#### RECORDED INFORMATION:
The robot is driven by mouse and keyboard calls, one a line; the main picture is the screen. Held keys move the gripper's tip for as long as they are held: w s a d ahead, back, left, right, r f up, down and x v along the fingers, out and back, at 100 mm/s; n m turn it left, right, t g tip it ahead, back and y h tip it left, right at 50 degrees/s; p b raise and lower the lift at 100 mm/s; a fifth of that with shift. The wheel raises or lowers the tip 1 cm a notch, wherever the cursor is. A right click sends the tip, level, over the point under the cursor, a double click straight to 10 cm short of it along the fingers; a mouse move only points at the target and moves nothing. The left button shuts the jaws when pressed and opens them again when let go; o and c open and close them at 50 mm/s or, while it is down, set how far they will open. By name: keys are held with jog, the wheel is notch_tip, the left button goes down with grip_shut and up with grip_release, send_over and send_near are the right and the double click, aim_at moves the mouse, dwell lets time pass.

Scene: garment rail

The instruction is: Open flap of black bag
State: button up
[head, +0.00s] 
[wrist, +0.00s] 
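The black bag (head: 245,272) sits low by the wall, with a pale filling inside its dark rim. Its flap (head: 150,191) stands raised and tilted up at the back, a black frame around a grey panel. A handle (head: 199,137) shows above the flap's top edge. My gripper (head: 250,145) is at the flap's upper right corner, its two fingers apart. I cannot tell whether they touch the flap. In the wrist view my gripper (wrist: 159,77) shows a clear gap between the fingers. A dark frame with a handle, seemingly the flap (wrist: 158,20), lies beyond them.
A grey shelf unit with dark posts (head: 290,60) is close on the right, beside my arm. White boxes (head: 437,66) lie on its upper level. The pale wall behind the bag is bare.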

#### TO DO:
Please repeat word for word the lines above that run from the beginning through the line containing "The instruction is: Open flap of black bag", keeping both the first and that last line.

#### SOLVED PROBLEM:
The robot is driven by mouse and keyboard calls, one a line; the main picture is the screen. Held keys move the gripper's tip for as long as they are held: w s a d ahead, back, left, right, r f up, down and x v along the fingers, out and back, at 100 mm/s; n m turn it left, right, t g tip it ahead, back and y h tip it left, right at 50 degrees/s; p b raise and lower the lift at 100 mm/s; a fifth of that with shift. The wheel raises or lowers the tip 1 cm a notch, wherever the cursor is. A right click sends the tip, level, over the point under the cursor, a double click straight to 10 cm short of it along the fingers; a mouse move only points at the target and moves nothing. The left button shuts the jaws when pressed and opens them again when let go; o and c open and close them at 50 mm/s or, while it is down, set how far they will open. By name: keys are held with jog, the wheel is notch_tip, the left button goes down with grip_shut and up with grip_release, send_over and send_near are the right and the double click, aim_at moves the mouse, dwell lets time pass.

Scene: garment rail

The instruction is: Open flap of black bag

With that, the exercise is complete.